=== Task data ===
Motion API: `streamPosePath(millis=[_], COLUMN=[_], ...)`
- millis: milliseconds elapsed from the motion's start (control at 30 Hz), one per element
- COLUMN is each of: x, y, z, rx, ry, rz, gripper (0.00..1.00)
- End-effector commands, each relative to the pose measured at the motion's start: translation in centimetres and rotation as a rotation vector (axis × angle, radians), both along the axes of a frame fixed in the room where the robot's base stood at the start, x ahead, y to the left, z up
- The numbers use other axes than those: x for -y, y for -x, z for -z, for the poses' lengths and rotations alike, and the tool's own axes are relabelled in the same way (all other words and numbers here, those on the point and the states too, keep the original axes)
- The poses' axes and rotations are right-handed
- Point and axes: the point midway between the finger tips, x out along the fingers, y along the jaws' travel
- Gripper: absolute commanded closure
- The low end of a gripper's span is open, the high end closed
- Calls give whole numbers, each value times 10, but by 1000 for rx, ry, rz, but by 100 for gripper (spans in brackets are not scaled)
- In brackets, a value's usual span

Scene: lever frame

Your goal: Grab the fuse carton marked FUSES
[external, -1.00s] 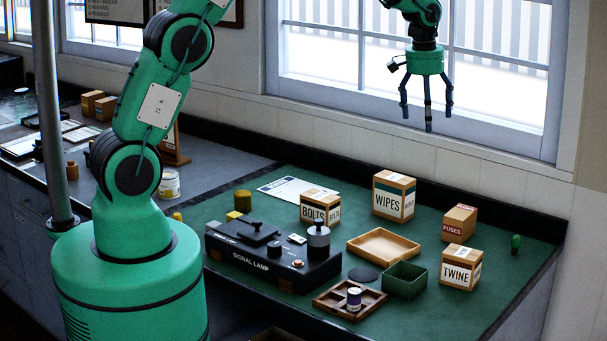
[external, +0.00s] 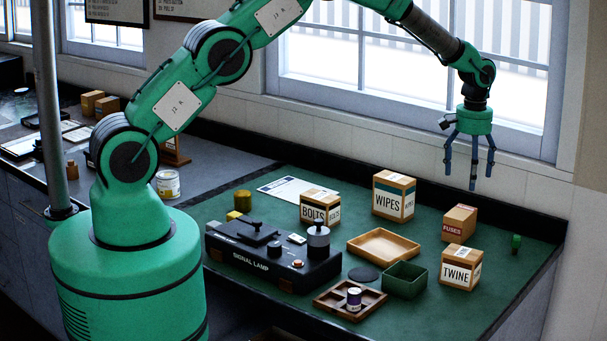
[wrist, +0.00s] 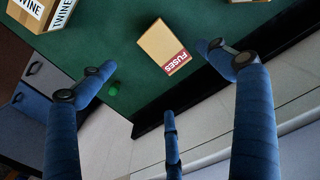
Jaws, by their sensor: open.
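The fuse carton (external: 459,223) is a small brown box with a red FUSES label, standing on the green bench top at the right, behind the TWINE box. It also shows in the wrist view (wrist: 160,43), upper middle, with its red label facing my gripper's lower finger. My gripper (external: 469,183) hangs pointing down above and slightly behind the carton, apart from it. Its three blue fingers are spread and empty; in the wrist view the gripper (wrist: 178,85) has the carton just beyond its fingertips.
The TWINE box (external: 461,268) stands close in front of the carton, and the WIPES box (external: 394,196) to its left. A wooden tray (external: 383,246) and a green bin (external: 405,280) lie left. A small green object (external: 516,243) stands right. The window wall is behind.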

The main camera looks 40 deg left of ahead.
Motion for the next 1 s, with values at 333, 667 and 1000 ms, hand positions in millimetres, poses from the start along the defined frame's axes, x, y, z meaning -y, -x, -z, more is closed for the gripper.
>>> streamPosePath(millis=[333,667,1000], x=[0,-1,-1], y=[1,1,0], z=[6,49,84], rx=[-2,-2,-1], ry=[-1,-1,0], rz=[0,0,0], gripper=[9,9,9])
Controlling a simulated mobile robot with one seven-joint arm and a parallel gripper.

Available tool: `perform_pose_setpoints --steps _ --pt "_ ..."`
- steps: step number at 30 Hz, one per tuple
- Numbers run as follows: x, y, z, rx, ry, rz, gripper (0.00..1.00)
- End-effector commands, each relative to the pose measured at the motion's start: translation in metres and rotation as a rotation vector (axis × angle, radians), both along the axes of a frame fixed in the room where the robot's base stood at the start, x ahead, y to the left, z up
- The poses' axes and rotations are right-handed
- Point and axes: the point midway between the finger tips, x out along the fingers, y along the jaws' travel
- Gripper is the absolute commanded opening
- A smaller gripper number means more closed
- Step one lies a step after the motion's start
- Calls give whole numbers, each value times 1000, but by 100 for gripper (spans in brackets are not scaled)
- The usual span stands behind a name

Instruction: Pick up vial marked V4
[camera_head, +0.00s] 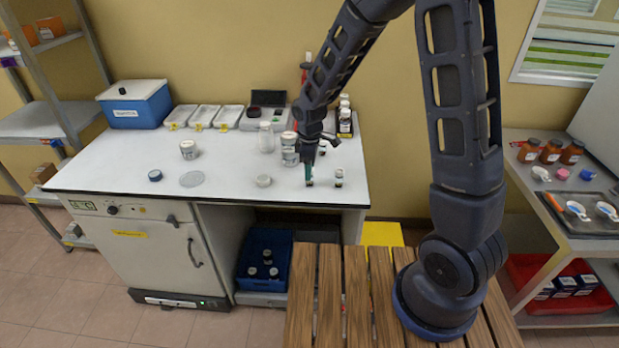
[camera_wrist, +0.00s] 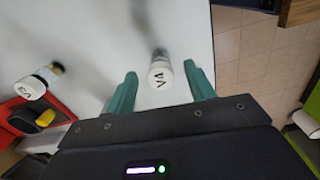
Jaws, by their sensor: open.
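The vial marked V4 (camera_wrist: 160,76) shows in the wrist view with its white cap and black marking facing the camera. It appears between the two green fingers of my gripper (camera_wrist: 160,70), with a visible gap on each side. In the head view my gripper (camera_head: 309,172) points down over the front right of the white worktop, just above a small vial (camera_head: 310,184). My gripper is open and holds nothing. A second vial, marked V3 (camera_wrist: 30,88), lies to the left in the wrist view. Another small dark vial with a white cap (camera_head: 339,177) stands right of my gripper in the head view.
White containers (camera_head: 290,150) stand close behind my gripper, and dark bottles (camera_head: 345,122) stand at the back right. A red and black item (camera_wrist: 22,118) is at the wrist view's left. The worktop's edge (camera_head: 290,205) is close in front. The worktop's middle (camera_head: 225,160) is mostly clear.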

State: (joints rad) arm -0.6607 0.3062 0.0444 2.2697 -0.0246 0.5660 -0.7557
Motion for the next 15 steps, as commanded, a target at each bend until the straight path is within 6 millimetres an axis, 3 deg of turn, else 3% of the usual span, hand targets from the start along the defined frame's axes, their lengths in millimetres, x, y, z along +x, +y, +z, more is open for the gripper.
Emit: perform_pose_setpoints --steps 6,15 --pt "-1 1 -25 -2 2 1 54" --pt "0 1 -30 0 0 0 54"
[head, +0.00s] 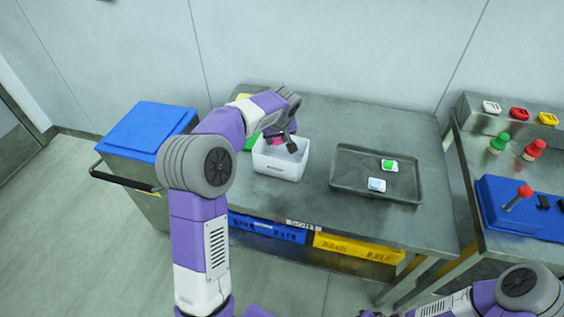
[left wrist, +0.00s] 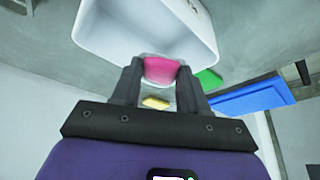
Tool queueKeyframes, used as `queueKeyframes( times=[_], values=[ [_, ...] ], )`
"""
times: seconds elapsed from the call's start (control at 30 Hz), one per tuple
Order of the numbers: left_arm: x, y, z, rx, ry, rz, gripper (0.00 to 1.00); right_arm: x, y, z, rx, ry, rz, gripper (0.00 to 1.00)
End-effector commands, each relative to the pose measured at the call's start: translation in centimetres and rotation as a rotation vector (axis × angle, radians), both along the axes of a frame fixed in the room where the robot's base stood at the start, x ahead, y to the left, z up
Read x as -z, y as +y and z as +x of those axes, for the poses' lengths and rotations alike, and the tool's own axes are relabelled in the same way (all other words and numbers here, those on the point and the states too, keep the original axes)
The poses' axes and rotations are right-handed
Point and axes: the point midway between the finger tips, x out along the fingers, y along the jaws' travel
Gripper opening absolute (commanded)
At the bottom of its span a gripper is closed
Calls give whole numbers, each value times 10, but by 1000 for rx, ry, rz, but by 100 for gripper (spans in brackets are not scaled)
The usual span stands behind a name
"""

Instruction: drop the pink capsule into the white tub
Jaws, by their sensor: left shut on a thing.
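The white tub (head: 279,169) stands open-topped on the left half of the grey metal table. My left gripper (head: 283,140) is over the tub, pointing down toward its opening. In the left wrist view the gripper (left wrist: 160,80) is shut on the pink capsule (left wrist: 161,69), which sits between the two dark fingertips. The tub (left wrist: 120,35) fills the top of that view, right beside the capsule. In the head view only a little pink shows by the fingers. How far the capsule is above the tub's floor is unclear.
A dark tray (head: 345,183) on the table holds a green-and-white piece (head: 389,165) and a pale blue-and-white piece (head: 377,184). A blue-lidded bin (head: 150,128) stands left; a side table with a blue control box (head: 500,207) stands right.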

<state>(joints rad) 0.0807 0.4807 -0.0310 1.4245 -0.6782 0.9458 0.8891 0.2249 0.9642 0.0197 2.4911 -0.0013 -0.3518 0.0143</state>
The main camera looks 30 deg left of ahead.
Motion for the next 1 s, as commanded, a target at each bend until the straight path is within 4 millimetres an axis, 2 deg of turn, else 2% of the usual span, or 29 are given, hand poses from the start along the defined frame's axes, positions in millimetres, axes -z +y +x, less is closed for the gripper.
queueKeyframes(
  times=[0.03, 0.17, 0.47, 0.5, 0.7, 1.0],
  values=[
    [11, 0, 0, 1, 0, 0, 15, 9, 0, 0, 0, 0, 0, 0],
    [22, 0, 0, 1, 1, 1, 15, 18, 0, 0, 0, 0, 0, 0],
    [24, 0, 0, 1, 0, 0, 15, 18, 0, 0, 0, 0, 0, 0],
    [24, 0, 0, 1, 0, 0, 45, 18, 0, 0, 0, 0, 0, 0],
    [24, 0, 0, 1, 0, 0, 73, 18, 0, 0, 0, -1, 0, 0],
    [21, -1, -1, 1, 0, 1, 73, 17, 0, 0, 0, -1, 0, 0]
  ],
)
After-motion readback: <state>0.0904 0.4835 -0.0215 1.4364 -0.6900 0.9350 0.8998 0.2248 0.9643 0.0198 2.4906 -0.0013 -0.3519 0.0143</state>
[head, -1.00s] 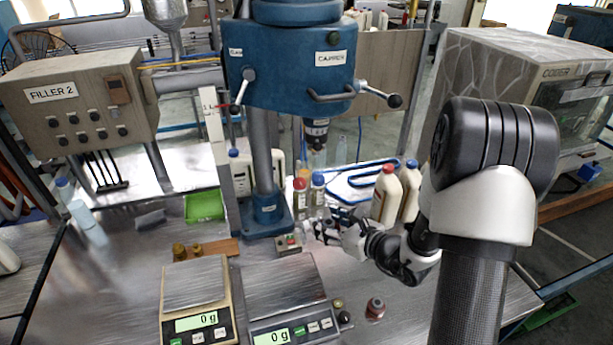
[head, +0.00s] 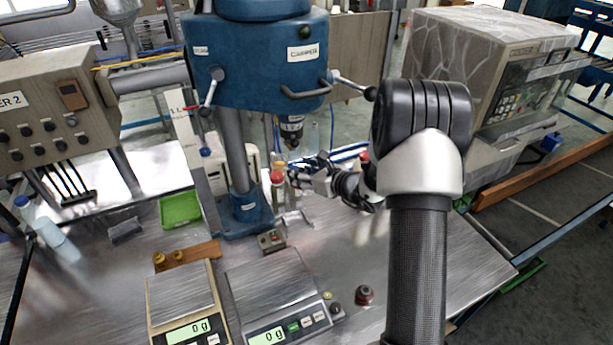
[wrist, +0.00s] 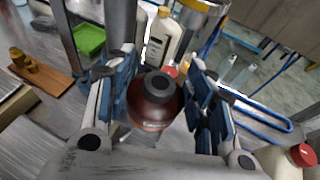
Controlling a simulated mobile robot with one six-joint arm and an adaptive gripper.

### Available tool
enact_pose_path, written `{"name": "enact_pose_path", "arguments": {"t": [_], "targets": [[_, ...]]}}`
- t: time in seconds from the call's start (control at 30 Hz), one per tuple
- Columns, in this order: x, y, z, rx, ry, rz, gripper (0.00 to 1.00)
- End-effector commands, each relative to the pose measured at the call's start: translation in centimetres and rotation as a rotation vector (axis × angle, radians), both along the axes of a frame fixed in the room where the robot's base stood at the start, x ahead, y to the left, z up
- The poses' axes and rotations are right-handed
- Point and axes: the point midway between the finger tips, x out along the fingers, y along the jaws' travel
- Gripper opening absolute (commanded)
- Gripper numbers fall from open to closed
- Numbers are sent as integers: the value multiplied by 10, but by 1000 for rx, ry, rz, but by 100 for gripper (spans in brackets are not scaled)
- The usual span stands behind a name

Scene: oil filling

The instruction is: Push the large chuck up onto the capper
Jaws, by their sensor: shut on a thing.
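The blue capper (head: 258,65) stands on a column at the back of the bench. Its dark spindle (head: 291,128) points down and also shows at the top of the wrist view (wrist: 203,4). My gripper (head: 294,174) is below the spindle, with a visible gap. In the wrist view my gripper (wrist: 165,105) is shut on the large chuck (wrist: 152,112), a round red-brown body with a dark ring and hole on top. The chuck sits between the blue finger pads. I cannot make it out clearly in the head view.
A red-capped bottle (head: 277,181) stands close beside my gripper. A white bottle (wrist: 162,38) is behind the chuck in the wrist view; another red-capped one (wrist: 285,160) is at lower right.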

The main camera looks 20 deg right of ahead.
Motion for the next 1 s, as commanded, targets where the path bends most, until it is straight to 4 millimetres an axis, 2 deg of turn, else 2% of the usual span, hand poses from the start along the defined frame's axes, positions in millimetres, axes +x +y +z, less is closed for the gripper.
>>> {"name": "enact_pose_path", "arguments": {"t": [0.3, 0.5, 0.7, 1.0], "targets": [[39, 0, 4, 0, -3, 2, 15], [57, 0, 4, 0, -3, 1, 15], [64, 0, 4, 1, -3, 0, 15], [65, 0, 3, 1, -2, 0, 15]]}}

=== Description of the task ===
Everything from the first line above through the line that contains "motion's start: translation in centimetres" should be duplicated exactly, please, and nothing beyond it.

=== Reply ===
Motion API: `streamPosePath(millis=[_], COLUMN=[_], ...)`
- millis: milliseconds elapsed from the motion's start (control at 30 Hz), one per element
- COLUMN is each of: x, y, z, rx, ry, rz, gripper (0.00..1.00)
- End-effector commands, each relative to the pose measured at the motion's start: translation in centimetres and rotation as a rotation vector (axis × angle, radians), both along the axes of a frame fixed in the room where the robot's base stood at the start, x ahead, y to the left, z up

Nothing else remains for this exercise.